September 7, 2015 Vol. VIII, No. 13 10:13 am
The United States needs a President who is experienced in both the creation of private wealth and the distribution of public wealth through government. One who is temperamentally suited for principled compromise as the best hope of solving the two most important problems of the day, according to Gallup, not enough income and too much government.
The nation does not need a belittler-in-chief, nor does it need a soft-spoken neurosurgeon with an inspiring personal story but lacking in experience in important problems of the day.
The nation does not need a leader elected just because of their race, ethnicity or gender. It does not need a leader who thinks that sticking to your beliefs even if it means shutting down the government is more important than principled compromise.
The United States needs a wise government leader. One who knows that private sector prosperity is the financial wherewithal for public sector progress.

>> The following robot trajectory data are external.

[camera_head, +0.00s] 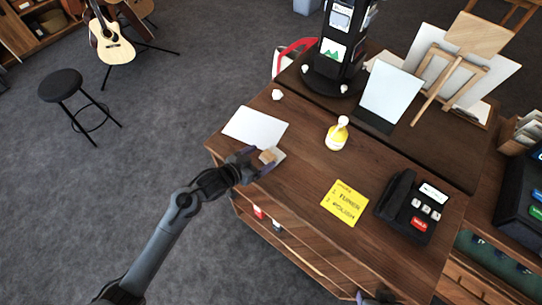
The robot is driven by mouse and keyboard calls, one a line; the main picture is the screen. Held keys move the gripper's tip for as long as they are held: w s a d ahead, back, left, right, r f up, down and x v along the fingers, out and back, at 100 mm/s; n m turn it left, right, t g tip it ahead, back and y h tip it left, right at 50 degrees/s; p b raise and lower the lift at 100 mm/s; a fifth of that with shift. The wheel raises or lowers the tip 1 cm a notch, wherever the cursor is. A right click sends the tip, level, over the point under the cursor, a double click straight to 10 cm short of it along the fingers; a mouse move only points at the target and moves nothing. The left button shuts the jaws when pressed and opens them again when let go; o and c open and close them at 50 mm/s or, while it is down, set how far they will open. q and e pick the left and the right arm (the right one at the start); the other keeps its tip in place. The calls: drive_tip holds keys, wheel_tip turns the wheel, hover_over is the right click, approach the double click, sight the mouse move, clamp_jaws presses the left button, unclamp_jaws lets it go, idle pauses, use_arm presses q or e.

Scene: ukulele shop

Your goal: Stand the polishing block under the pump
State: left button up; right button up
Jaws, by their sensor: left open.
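A small tan block (267,156), which looks like the polishing block, is at the table's left front edge, with a pale flat piece (278,154) beside or under it. My left gripper (260,160) is open, its fingers around or right beside the block; whether they touch it is too small to tell. The pump (337,135), a yellow bottle with a pale top, stands upright on the table, right of the block and apart from it. Part of what looks like my right gripper (374,296) shows at the bottom edge, mostly cut off.
A white sheet (255,127) lies behind the block. A yellow note (345,203) and a black phone-like device (411,208) are at the front right. A dark rack (341,50) and a tilted white panel (392,92) stand behind. The wood between block and pump is clear.

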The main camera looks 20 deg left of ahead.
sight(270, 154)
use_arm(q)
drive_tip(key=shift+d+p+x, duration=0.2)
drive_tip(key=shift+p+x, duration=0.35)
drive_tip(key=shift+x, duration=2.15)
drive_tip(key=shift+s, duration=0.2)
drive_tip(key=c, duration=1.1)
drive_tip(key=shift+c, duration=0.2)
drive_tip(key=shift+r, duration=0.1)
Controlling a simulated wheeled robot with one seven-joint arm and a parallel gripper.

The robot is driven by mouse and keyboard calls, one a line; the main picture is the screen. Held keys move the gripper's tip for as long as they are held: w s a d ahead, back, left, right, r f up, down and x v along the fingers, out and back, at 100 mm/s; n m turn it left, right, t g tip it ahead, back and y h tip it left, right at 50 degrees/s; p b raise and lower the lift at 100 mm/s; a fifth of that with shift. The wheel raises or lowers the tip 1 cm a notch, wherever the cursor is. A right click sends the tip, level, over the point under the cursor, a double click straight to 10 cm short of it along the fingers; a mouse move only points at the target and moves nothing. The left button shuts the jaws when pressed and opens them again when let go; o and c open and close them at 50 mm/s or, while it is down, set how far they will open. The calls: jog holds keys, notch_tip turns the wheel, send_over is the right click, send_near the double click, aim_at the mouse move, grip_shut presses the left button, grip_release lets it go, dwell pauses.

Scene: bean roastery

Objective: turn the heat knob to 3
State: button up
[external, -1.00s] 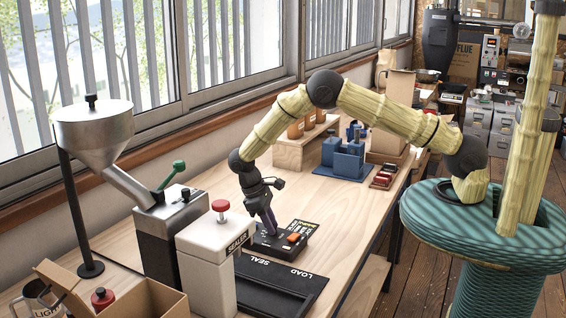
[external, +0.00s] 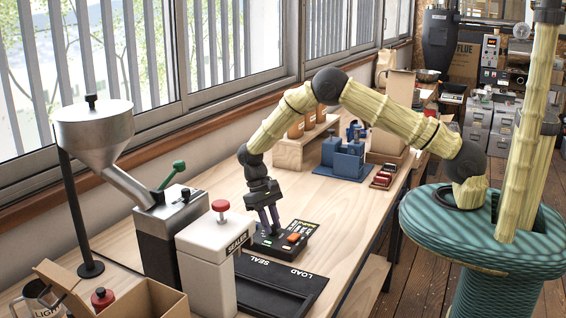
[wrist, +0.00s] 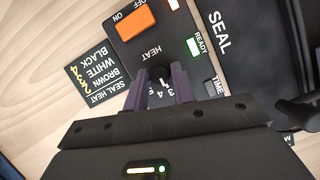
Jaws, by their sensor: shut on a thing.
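The heat knob (wrist: 159,74) is small and dark, on the black control box (wrist: 130,45) below the word HEAT in the wrist view. My gripper (wrist: 160,86) points down with its two purple-grey fingers shut on the knob's sides. Dial numbers show between and beside the fingers, partly covered; the setting cannot be read surely. In the external view my gripper (external: 271,230) is down on the control box (external: 285,244), and the knob is hidden there.
An orange ON/OFF switch (wrist: 136,19) and a lit green READY light (wrist: 193,48) are close to the knob. A seal heat card (wrist: 92,68) lies beside the box. The white sealer (external: 207,265) stands close by in the external view. Bare worktop (external: 325,207) lies behind.

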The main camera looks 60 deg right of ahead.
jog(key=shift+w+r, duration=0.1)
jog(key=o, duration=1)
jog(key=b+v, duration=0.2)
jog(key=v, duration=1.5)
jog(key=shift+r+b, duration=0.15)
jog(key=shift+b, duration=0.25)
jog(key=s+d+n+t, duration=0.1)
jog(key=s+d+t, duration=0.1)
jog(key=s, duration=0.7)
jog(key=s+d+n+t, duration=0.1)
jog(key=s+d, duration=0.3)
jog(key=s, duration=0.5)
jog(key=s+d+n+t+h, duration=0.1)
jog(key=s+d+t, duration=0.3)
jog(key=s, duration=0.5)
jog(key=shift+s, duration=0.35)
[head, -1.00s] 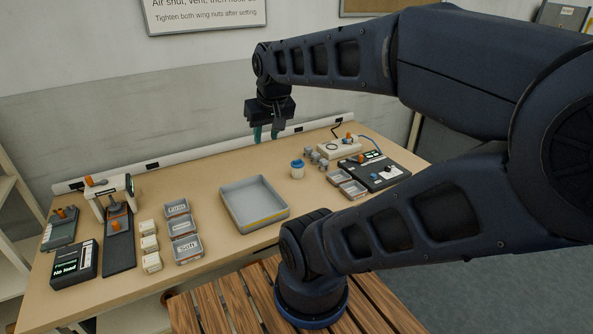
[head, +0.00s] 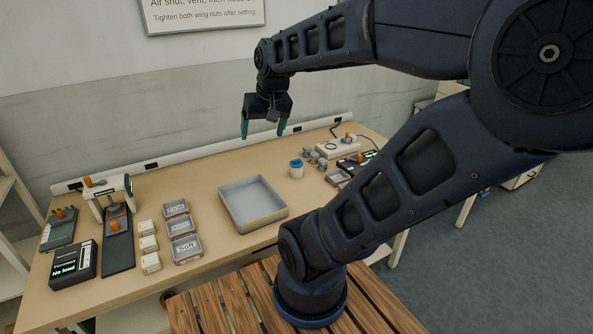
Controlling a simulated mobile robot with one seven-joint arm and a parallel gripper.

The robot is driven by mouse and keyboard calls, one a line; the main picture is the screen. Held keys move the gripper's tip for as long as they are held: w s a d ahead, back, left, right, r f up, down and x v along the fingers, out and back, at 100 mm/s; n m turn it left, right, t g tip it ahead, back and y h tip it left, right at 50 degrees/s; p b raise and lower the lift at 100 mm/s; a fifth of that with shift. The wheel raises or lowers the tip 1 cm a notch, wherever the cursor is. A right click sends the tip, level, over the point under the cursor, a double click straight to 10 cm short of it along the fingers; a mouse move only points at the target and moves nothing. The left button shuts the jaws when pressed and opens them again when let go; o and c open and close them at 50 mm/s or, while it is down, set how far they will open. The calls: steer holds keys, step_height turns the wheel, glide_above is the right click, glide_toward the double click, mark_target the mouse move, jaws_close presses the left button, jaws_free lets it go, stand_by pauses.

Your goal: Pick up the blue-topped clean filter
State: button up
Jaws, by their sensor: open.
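The blue-topped clean filter (head: 296,169) is a small white cylinder with a blue top. It stands upright on the table, just right of the grey tray (head: 283,214), in the head view. My gripper (head: 263,134) is in the air above the back of the table, higher in the picture and a little left of the filter. Its two teal fingertips are spread apart and nothing is between them. The gripper does not touch the filter.
Several grey fittings (head: 313,156) and a white device (head: 338,149) stand close right of the filter. My forearm hides part of the table's right side. Small labelled bins (head: 183,226), white blocks (head: 149,243) and a clamp stand (head: 117,222) are at left.

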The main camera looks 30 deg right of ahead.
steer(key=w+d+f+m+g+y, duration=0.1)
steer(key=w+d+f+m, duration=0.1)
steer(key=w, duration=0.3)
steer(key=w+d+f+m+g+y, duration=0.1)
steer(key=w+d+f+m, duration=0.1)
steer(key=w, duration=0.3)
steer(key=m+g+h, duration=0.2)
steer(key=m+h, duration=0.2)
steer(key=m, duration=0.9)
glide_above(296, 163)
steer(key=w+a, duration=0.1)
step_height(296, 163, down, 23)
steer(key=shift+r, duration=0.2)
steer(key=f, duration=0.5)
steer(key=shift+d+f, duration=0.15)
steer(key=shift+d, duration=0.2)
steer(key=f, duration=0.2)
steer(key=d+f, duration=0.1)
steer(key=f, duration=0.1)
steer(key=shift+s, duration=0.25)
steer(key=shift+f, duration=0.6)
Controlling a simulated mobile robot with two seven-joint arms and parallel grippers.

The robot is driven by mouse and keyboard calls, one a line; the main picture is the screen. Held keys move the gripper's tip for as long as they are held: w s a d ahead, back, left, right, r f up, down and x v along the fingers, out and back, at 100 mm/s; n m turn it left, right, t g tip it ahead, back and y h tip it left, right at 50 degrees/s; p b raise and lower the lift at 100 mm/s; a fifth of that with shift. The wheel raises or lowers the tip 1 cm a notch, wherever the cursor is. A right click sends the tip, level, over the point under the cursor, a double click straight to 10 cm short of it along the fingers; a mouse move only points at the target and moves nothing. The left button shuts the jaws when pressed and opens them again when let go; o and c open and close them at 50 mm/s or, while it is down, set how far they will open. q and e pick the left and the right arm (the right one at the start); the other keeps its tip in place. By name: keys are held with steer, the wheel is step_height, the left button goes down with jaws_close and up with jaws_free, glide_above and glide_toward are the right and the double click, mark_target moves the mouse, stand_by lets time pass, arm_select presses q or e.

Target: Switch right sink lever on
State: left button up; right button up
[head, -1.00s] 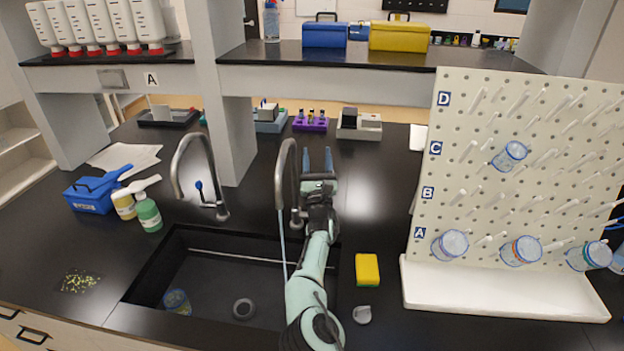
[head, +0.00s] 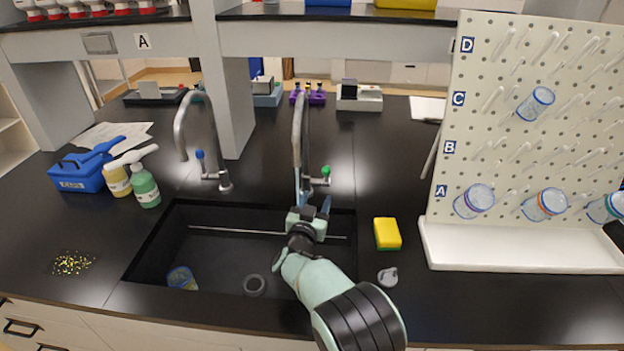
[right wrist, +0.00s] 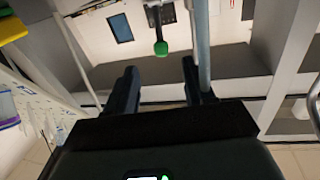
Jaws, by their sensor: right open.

Nothing grows out of an estrangement and distrust between business and the White House but hundreds of billions of dollars in un-invested surplus private funds, stagnant wages and an $18 trillion sovereign debt.
The nation does not need a leader from a political dynasty. There are simply too many incestuous relationships with family insiders who aided and abetted in the creation of today’s major problems. Income. Government. Insiders with failed ideas and self-serving agendas.
The United States needs a great government leader. One who knows government at all levels well enough to identify the thousands of opportunities to fix the problems with the effective distribution of public wealth without making things worse. One who understands the dynamics of private sector wealth formulation from small retailers to globally competitive manufacturers.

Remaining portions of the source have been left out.